Data provided
■ ■ ■ ■ ■ ■ ■

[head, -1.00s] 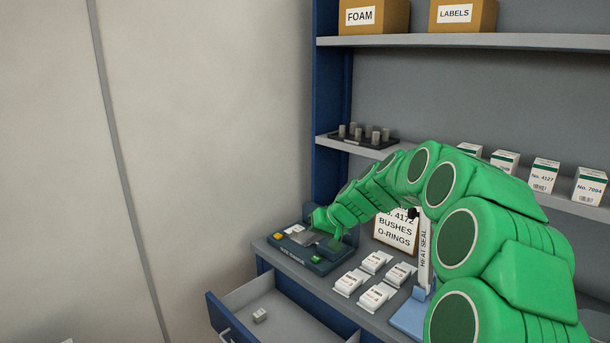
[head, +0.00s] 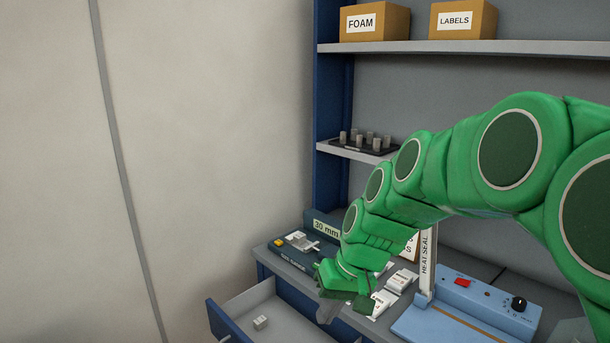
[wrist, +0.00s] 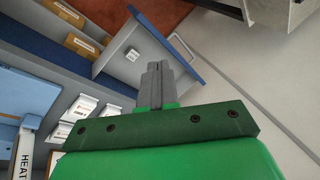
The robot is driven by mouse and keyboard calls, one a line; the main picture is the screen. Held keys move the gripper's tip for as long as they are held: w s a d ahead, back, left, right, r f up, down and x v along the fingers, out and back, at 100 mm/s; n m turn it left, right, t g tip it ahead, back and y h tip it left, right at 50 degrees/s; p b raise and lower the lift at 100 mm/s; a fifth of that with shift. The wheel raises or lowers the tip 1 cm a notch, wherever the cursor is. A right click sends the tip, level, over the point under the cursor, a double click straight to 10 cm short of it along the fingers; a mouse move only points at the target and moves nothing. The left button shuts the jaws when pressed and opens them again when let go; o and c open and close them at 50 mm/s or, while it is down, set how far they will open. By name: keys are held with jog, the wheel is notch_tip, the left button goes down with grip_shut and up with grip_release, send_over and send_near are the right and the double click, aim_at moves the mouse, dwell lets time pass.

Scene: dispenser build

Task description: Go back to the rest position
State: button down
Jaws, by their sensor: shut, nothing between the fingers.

■ ■ ■ ■ ■ ■ ■

Stated goal
Return the listing above in full and without alteration, excluding its pictures.

Output for this exercise
[head, -1.00s] 
[head, +0.00s] 
[wrist, +0.00s] 
The robot is driven by mouse and keyboard calls, one a line; the main picture is the screen. Held keys move the gripper's tip for as long as they are held: w s a d ahead, back, left, right, r f up, down and x v along the fingers, out and back, at 100 mm/s; n m turn it left, right, t g tip it ahead, back and y h tip it left, right at 50 degrees/s; p b raise and lower the lift at 100 mm/s; a fifth of that with shift. The wheel raises or lowers the tip 1 cm a notch, wherever the cursor is. A right click sends the tip, level, over the point under the cursor, a double click straight to 10 cm short of it along the fingers; a mouse move only points at the target and moves nothing. The left button shuts the jaws when pressed and opens them again when let go; o and c open and close them at 50 mm/s or, while it is down, set how far they will open. By name: keys are held with jog, the wheel is notch_tip, the left button goes down with grip_shut and up with grip_release, send_over and send_near are the right and the double click, aim_at moves the mouse, dwell lets time pass.

Scene: dispenser build

Task description: Go back to the rest position
State: button down
Jaws, by their sensor: shut, nothing between the fingers.

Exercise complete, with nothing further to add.